I participated, as a superforecaster, in the Forecasting Research Institute (FRI) Forecasting the Economic Effects of AI survey. They’ve published their results in this 224 page paper.
My prior experience in the Existential Risk Persuasion Tournament led me to expect that the average participant would predict less AI impact than I predicted, but I was still shocked by the extent of the disagreement.
AI Progress by 2030
The survey classifies AI progress into three scenarios, defined by AI abilities at the end of 2030:
- In the “slow” scenario, AI is a capable assisting technology for humans: writing literature reviews at the level of a capable PhD student, handling half of all freelance software-engineering jobs that would take an experienced human a day to complete, topping up your online grocery cart, and physically being able to unload dishwashers in some homes.

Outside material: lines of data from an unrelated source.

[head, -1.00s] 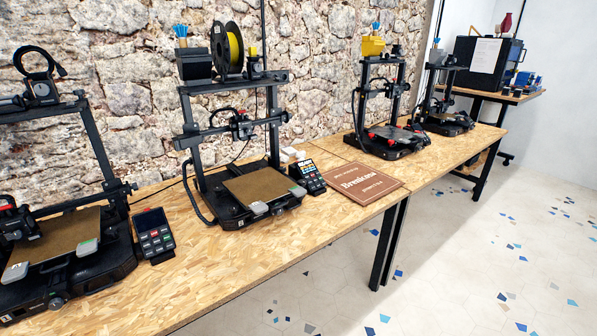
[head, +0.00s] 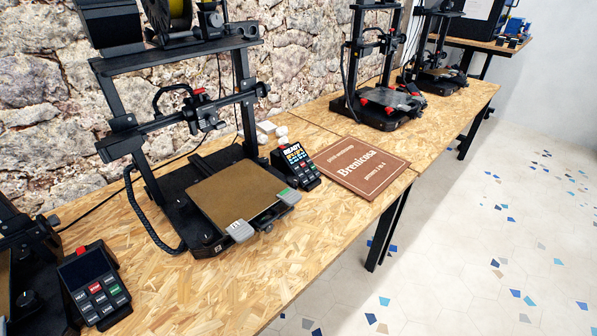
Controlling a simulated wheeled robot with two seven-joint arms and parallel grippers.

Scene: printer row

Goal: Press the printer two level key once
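A black printer (head: 110,62) with a brown bed plate (head: 235,194) stands in the middle left of the head view. A small label, possibly a 2, is on its front base. To its right stands a black control panel (head: 308,176) with a lit screen reading READY and rows of small keys, one of them red. The key labels are too small to read, so I cannot tell which is the level key. Neither of my grippers is in view.
Another panel (head: 82,277), with a dark screen, stands at the lower left beside a mostly cut-off printer. A brown sign (head: 375,181) lies right of the READY panel. Two more printers (head: 385,108) stand farther back. The wooden table (head: 300,230) is bare along its front.

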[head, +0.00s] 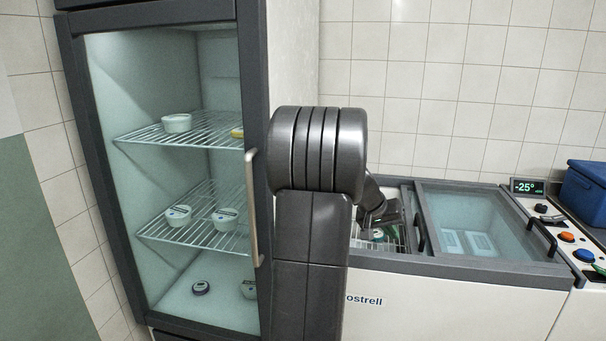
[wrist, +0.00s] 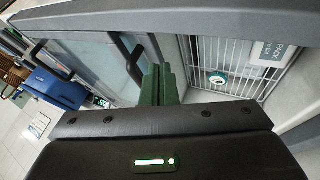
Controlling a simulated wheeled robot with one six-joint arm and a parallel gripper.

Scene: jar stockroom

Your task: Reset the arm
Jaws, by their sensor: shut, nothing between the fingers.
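My arm stands in the middle of the head view, bent over the chest freezer (head: 455,312). My gripper (wrist: 160,86) shows in the wrist view as two green fingers pressed together with nothing between them. In the head view its end is mostly behind my arm, over the open left part of the freezer. Below the fingers and to the right in the wrist view, a white wire basket (wrist: 238,62) holds a small jar with a teal lid (wrist: 217,78). The fingers are apart from the jar. The gripper is beside a black lid handle (wrist: 133,60).
A tall glass-door fridge (head: 250,75) with several jars on its shelves stands at left, its door shut. The freezer's right half is under a glass lid (head: 490,222). A -25° display (head: 527,187), a button panel and a blue bin (head: 588,190) are at right.

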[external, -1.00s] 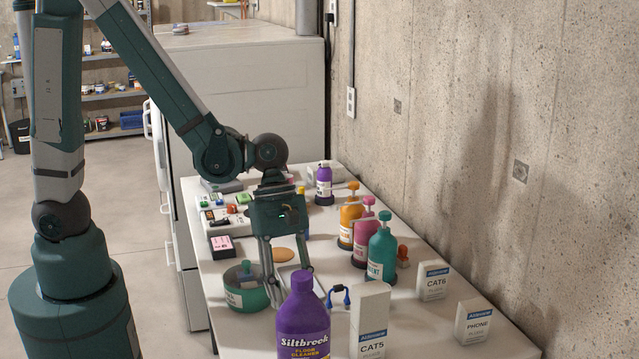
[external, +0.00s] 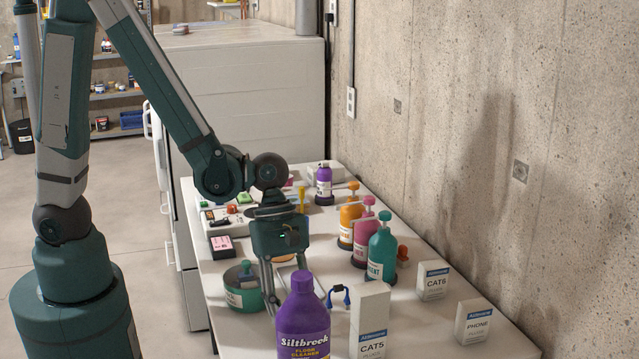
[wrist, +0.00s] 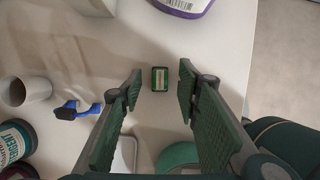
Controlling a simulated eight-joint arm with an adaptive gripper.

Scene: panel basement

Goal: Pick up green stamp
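The green stamp (wrist: 160,79) is a small green block with a pale label, lying on the white table in the wrist view. My gripper (wrist: 160,92) is open, with one finger to each side of the stamp in that view and not touching it. In the external view my gripper (external: 286,287) points down over the table, just behind the purple floor cleaner bottle (external: 303,325). That bottle hides part of the gripper's lower end, and I cannot make out the stamp there.
A green pot (external: 240,298) stands left of my gripper. Teal (external: 382,255), pink and orange pump bottles stand along the wall side. Bare table surrounds the stamp.

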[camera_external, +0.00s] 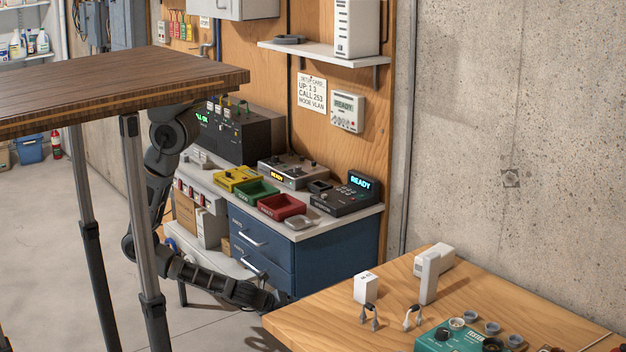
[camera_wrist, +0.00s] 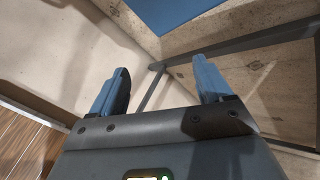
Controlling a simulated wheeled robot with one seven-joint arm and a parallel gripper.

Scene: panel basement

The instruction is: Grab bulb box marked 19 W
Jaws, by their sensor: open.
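A small white box (camera_external: 366,287) stands upright on the wooden table at the lower right. It has a dark mark on its top that is too small to read. A taller white box (camera_external: 428,276) stands to its right, and another white piece (camera_external: 441,256) is just behind that one. I cannot tell which bears 19 W. My gripper (camera_external: 279,299) is low beside the left corner of this table, apart from the boxes. In the wrist view my gripper (camera_wrist: 160,70) is open, its blue fingers wide apart with nothing between them. No box shows there.
The wooden table (camera_external: 330,318) also holds two small dark-and-grey clips and a teal tester (camera_external: 449,338) with several round parts. A blue drawer bench (camera_external: 262,245) stands behind my arm. A dark-topped table (camera_external: 110,82) with metal legs stands at left, in front of my arm.

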- In the “moderate” scenario, AI is an effective collaborator across domains: autonomous lab systems can make rapid advances in solar-cell technology; almost all freelance software-engineering jobs requiring 5 days of effort from an experienced human are automatable; robots can do dishes as quickly as humans; robo-taxis can drive anywhere that humans can.
- In the “rapid” scenario, AI systems surpass humans in most cognitive and physical tasks. Autonomous researchers can collapse years-long research timelines into months or even days. AI systems can surpass all freelance software engineers, customer service agents, paralegals, and clerical workers. Models can write 2025-Pulitzer-caliber books—and negotiate the resulting book contract. Robots can assist in an arbitrary home or factory anywhere in the world.
I don’t have a record of my answers to this survey, but I do have the answers that I gave to equivalent questions on another survey that they ran in early February 2026, so I’ll use those in this post.
I predicted a 3% chance of slow progress, a 48% chance of moderate progress, and a 49% chance of rapid progress.
Superforecasters as a group gave a 45% chance of slow progress, and other groups gave a 38% to 41% chance.
Figure 3 shows that I was the most extreme superforecaster in giving a high probability of rapid progress. One AI expert, and a few of the general public, were more confident than me in predicting rapid progress.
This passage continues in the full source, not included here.